The two private schools are well-recognised for their exclusivity, but have rejected donations totalling to £1 million, because they were attached to ethnic criteria.

The absurdity of their decision highlights without flaw British hypocrisy surrounding race and discrimination.

Sir Bryan Thwaites, an alumnus of both schools and a scholarship beneficiary himself, has demanded: “If Cambridge University can accept a much larger donation in support of black students, why cannot I do the same for underprivileged white British?”

“If Cambridge University can accept a much larger donation in support of black students, why cannot I do the same for underprivileged white British?”

He is referring, of course, to Stormzy’s personal funding of two black British students’ studies at Cambridge. Stormzy revealed this year that he would be funding two more. While the announcement sparked similar debate around racial discrimination, the overall positive consensus shows that the funding of black students (and the consequent discrimination of the white majority) is the kind of discrimination we can tolerate.

The message is clear: so-called positive discrimination is acceptable – or indeed welcomed – when it favours ethnic minorities. In other words, some types of disadvantage are more worthy of assistance than others.

Ultimately, both schools, like many private institutions, financially exclude huge numbers of potential students, from every racial background.

Stormzy saw an opportunity to help disadvantaged people. Those he chose to help were people with whom he felt he had a personal connection. That personal connection was skin colour. Sir Bryan Thwaites, too, saw an opportunity to help disadvantaged people. He, too, chose to help those with whom he felt he had a personal connection, and that personal connection, too, was skin colour.

By allowing one and not the other, we consider the unequal treatment of people based upon their race acceptable. In doing so, we further embed prejudices into our society.

Bryan Thwaites’ donation was intended to help pupils afford the cost of schools they would not otherwise have been able to attend.

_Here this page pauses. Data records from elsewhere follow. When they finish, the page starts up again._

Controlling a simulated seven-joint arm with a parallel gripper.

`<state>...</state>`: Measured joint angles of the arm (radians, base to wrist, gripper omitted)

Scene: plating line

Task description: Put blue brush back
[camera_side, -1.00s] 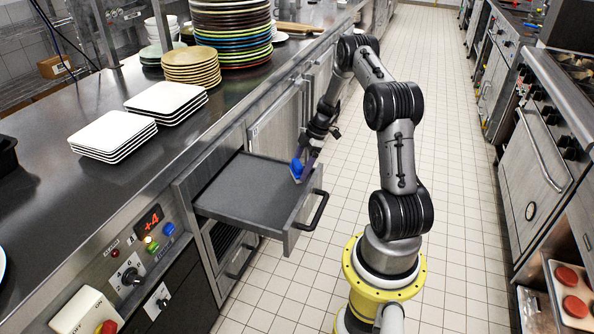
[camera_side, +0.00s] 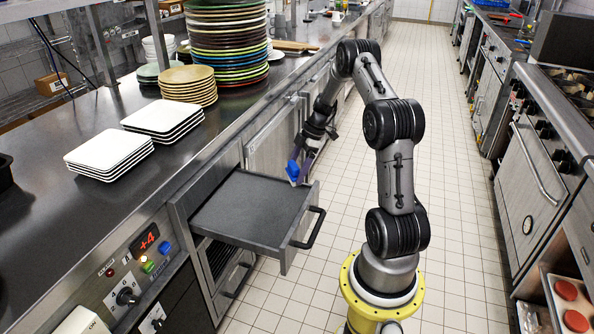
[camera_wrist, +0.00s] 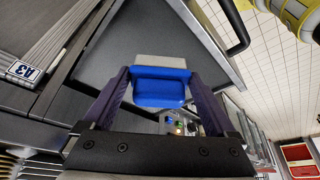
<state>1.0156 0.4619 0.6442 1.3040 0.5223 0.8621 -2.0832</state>
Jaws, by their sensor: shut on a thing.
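The blue brush (camera_side: 294,172) is held in my gripper (camera_side: 305,168), just above the far edge of the pulled-out drawer (camera_side: 240,215) in the side view. In the wrist view, my gripper (camera_wrist: 160,105) has its two purple fingers on either side of the brush's blue body (camera_wrist: 160,90). A pale grey-white strip shows at the brush's far end. The drawer's dark flat surface (camera_wrist: 125,35) fills the view beyond the brush and looks bare. I cannot tell the exact gap between brush and drawer.
The drawer's black handle (camera_side: 310,228) sticks out over the tiled aisle. White square plates (camera_side: 110,152), tan plates (camera_side: 188,85) and a tall stack of coloured plates (camera_side: 228,40) stand on the counter. A control panel (camera_side: 140,265) is left of the drawer. The aisle floor is clear.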

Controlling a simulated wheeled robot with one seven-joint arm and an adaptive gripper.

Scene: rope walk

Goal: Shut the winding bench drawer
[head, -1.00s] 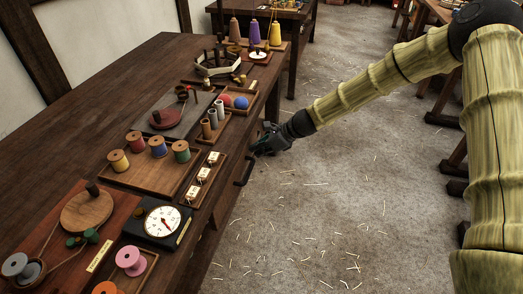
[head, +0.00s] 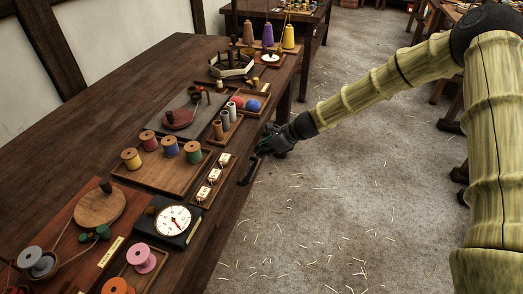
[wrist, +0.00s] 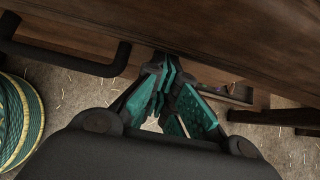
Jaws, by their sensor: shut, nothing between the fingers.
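The winding bench (head: 75,125) runs along the left of the head view. A dark bar handle (head: 250,171) of its drawer stands out from the bench's right side. The handle also shows at upper left in the wrist view (wrist: 75,64), on a brown wooden front (wrist: 210,35). My gripper (head: 266,145) is just beyond the handle, at the bench's side. Its teal-padded fingers are shut and empty in the wrist view (wrist: 166,65), their tips at the wood, right of the handle. I cannot tell whether they touch it. How far the drawer stands out is unclear.
Thread spools (head: 171,146), a dial gauge (head: 174,219) and small trays crowd the bench top. The straw-strewn floor (head: 310,225) right of the bench is clear. A green coil (wrist: 20,120) lies at left in the wrist view.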

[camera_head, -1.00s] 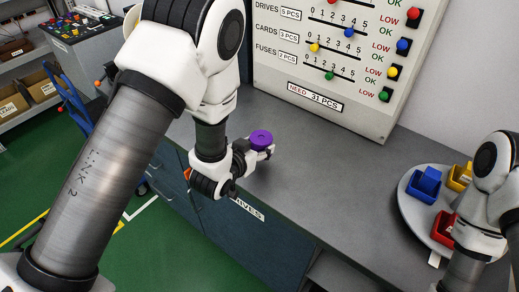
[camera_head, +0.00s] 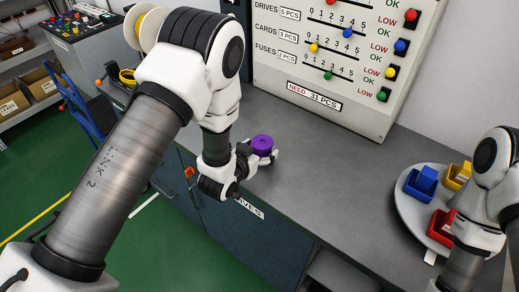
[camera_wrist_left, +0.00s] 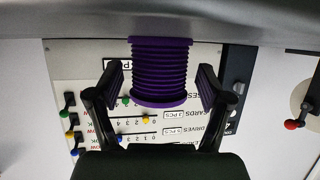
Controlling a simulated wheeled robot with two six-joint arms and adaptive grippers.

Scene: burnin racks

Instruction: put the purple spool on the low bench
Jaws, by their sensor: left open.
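The purple spool (camera_head: 262,142) is upright at the grey bench top (camera_head: 330,190), in front of the board. My left gripper (camera_head: 266,158) is open, low around the spool. In the left wrist view, which looks upside down, the ribbed spool (camera_wrist_left: 160,72) sits between the spread fingers of the left gripper (camera_wrist_left: 163,88), with a visible gap on each side. The spool's end meets the grey surface at the top of that view; I cannot tell whether it rests there. My right arm shows at the right edge, its gripper out of view.
A white board (camera_head: 335,60) with coloured sliders and buttons stands behind the bench. A round grey tray (camera_head: 409,212) at right holds blue, yellow and red bins. A blue cart (camera_head: 75,125) is at far left. The middle of the bench is clear.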

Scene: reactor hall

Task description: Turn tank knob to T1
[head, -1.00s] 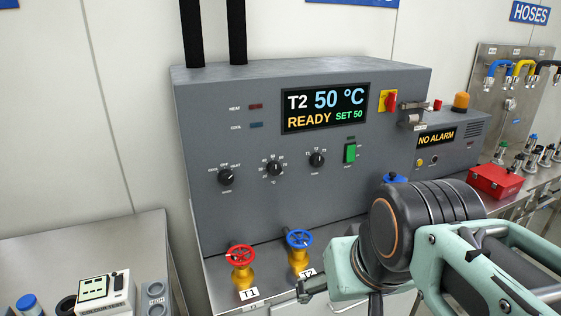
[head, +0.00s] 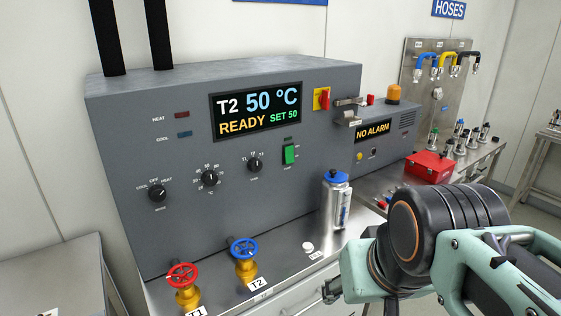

The colour of those pupils’ skin is irrelevant.

If Dulwich and Winchester would like to become more inclusive, as they have both stated, then both have missed the point. Their politically correct quibbling has obscured the bigger picture. Ultimately, both schools, like many private institutions, financially exclude huge numbers of potential students, from every racial background.

If, however, the schools seek only to appear more inclusive, then they have made the right decision.